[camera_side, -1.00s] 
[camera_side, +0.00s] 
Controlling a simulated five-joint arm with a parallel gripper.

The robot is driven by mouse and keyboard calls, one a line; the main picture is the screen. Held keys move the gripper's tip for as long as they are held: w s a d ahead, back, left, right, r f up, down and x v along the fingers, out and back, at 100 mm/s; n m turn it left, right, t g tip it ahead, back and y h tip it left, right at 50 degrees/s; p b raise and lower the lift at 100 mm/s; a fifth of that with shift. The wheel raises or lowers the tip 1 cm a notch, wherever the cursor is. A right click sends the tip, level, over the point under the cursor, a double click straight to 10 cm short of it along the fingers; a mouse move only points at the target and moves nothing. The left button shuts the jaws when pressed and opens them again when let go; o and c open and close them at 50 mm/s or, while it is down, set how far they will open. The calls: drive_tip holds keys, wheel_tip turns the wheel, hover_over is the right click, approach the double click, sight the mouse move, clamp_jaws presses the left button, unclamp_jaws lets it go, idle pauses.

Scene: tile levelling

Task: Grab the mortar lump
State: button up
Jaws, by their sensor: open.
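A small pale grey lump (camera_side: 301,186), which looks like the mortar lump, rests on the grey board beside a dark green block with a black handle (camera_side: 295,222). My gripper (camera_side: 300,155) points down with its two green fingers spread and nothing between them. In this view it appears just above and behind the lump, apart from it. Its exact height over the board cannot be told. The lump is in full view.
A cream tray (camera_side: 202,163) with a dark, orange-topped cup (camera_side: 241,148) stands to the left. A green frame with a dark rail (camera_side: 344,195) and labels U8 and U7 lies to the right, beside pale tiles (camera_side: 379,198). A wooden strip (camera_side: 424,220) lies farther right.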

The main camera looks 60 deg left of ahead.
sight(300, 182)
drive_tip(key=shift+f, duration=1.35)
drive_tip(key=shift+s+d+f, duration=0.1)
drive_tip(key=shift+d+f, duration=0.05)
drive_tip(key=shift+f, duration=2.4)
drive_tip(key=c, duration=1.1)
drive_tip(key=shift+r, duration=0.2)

---

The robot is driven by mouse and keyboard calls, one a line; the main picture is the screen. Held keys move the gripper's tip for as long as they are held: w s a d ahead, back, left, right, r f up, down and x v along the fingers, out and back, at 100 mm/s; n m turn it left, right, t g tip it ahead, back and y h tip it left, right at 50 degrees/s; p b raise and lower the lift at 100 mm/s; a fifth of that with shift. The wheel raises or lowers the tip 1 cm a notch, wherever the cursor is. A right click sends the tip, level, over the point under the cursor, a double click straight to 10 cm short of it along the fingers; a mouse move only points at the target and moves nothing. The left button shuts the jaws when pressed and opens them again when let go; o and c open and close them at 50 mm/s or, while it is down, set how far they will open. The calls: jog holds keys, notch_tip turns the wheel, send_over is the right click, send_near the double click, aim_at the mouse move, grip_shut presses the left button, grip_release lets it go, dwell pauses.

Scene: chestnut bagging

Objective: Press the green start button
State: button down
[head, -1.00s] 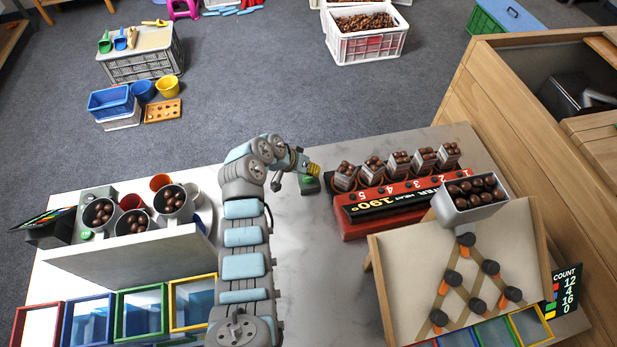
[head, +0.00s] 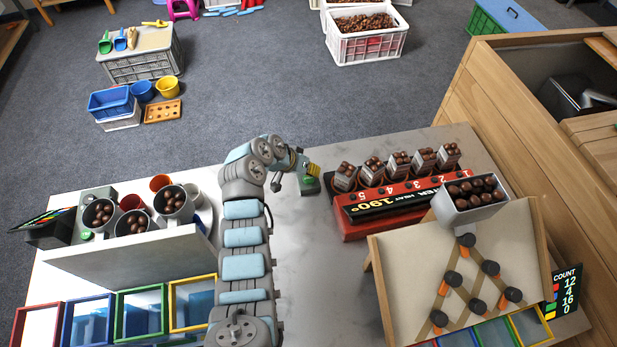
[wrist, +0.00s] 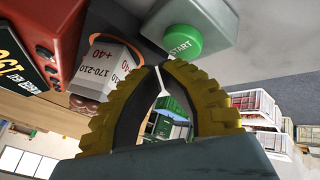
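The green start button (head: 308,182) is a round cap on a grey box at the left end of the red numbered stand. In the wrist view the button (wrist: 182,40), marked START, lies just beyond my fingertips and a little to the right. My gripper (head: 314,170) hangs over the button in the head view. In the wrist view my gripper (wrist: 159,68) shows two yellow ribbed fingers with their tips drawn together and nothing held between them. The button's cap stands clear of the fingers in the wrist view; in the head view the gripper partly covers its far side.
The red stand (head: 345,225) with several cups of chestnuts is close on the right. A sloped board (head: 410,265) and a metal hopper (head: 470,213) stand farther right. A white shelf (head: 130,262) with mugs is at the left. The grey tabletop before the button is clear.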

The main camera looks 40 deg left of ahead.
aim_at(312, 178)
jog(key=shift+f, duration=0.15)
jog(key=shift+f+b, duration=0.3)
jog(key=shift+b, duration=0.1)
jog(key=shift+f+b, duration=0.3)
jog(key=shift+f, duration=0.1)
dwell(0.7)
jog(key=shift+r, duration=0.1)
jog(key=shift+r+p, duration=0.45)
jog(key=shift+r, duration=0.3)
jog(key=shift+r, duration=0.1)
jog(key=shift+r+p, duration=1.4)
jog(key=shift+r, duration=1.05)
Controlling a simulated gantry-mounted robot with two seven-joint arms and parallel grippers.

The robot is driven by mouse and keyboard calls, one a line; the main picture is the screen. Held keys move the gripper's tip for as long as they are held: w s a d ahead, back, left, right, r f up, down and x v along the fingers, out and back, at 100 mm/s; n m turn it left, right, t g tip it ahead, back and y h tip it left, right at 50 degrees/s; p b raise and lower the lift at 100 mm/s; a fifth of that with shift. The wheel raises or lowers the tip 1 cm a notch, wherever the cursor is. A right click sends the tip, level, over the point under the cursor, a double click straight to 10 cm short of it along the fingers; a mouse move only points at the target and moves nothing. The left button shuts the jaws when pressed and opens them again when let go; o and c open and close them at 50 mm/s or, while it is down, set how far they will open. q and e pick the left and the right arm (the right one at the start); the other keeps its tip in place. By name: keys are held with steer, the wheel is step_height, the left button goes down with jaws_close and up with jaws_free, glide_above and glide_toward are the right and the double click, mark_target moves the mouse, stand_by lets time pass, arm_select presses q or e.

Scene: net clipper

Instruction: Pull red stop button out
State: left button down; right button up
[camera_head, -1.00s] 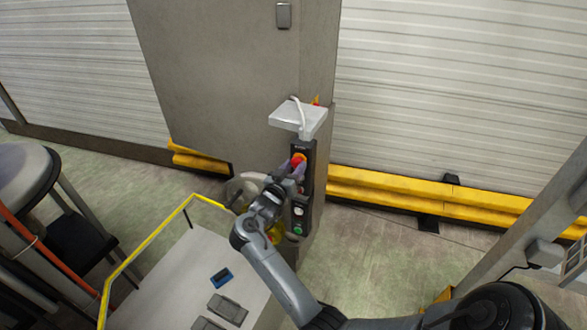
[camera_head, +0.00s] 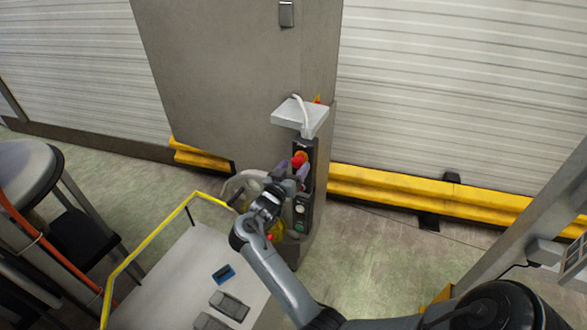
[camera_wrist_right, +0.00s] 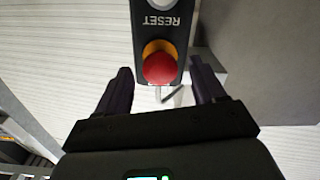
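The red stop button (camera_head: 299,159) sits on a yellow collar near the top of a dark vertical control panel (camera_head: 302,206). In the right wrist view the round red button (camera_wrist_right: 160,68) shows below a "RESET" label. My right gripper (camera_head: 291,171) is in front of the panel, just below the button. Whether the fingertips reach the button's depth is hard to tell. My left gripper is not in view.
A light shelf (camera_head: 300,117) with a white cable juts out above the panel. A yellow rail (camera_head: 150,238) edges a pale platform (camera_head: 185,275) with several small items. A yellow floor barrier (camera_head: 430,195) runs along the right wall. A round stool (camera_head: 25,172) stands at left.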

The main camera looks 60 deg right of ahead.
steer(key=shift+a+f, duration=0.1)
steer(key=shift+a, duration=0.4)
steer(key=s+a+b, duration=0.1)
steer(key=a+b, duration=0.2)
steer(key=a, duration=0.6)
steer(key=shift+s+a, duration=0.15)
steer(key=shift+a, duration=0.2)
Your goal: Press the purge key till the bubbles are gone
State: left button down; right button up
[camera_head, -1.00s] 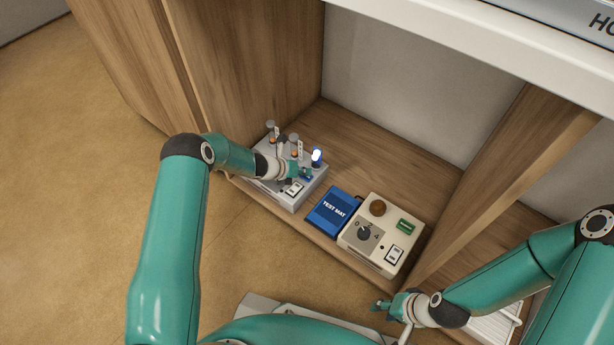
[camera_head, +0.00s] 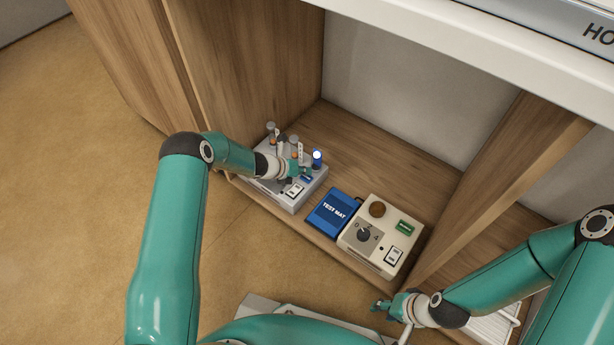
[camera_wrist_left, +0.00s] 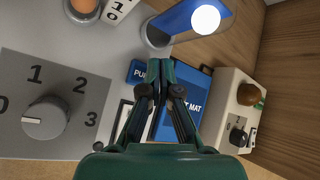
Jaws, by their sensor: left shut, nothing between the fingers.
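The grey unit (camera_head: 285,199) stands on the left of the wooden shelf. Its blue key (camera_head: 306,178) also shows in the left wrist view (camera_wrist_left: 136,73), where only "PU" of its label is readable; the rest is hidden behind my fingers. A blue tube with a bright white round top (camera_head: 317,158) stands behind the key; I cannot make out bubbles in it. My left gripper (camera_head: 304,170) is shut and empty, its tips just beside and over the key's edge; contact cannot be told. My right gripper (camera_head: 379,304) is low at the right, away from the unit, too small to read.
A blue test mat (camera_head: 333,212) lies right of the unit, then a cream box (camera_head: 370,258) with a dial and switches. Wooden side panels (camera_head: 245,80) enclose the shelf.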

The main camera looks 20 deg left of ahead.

- **WHAT IS REQUIRED**: From the listing above, pick out each line where the word "parallel" appears.

- **EXPECTED OUTPUT**:
Controlling a simulated five-joint arm with a parallel gripper.
Controlling a simulated gantry-mounted robot with two seven-joint arms and parallel grippers.

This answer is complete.